Ukraine strives to enter the EU common market and should not lurch towards unrealistic models of autarkic self-sufficiency.
Ukraine’s nascent raw minerals sector simultaneously shows the need for both increased financing and targeted industrial policy. EU officials at the URC enthusiastically lauded Ukraine’s huge supplies (by one estimate, 22 of the 30 critical minerals on Brussels’ list), playing up their importance for the bloc’s ‘strategic autonomy’ and even for ‘European sovereignty.’ All speakers agreed that the maximum amount of added value should be captured within Ukraine, but how to ensure the necessary enrichment, processing and manufacturing plants will be built? Will there be enough FDI and will its investors be motivated to do more than facilitate the flow of raw ore across the border?
A Ukrainian development bank could help ensure that domestic companies can become players in this infant industry and that value-added processing is prioritised, and local content requirements will be needed to ensure that the FDI that does enter this sector engages Ukrainian suppliers to push the effect deeper into the Ukrainian economy.

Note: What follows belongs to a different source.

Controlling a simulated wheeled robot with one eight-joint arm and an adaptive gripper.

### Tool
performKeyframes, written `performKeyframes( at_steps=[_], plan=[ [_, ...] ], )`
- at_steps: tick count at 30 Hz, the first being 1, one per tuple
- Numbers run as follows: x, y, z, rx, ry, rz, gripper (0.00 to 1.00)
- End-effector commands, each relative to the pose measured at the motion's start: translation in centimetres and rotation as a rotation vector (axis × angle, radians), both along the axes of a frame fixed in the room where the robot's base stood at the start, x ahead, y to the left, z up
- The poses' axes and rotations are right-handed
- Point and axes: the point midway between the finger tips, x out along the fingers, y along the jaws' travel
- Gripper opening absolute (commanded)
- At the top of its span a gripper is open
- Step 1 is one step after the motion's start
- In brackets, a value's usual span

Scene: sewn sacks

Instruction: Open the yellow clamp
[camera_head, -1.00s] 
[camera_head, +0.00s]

Ukraine strives to enter the EU common market and should not lurch towards unrealistic models of autarkic self-sufficiency. At the same time, a greater focus on domestic investors and enterprises is timely and logical at a time when Russia can easily spook foreign investors with new waves of destruction. Reinforcing domestic capacity at this juncture will help ensure Ukrainian businesses are prepared to compete and collaborate when foreign direct investors finally enter at the scale called for at the URC.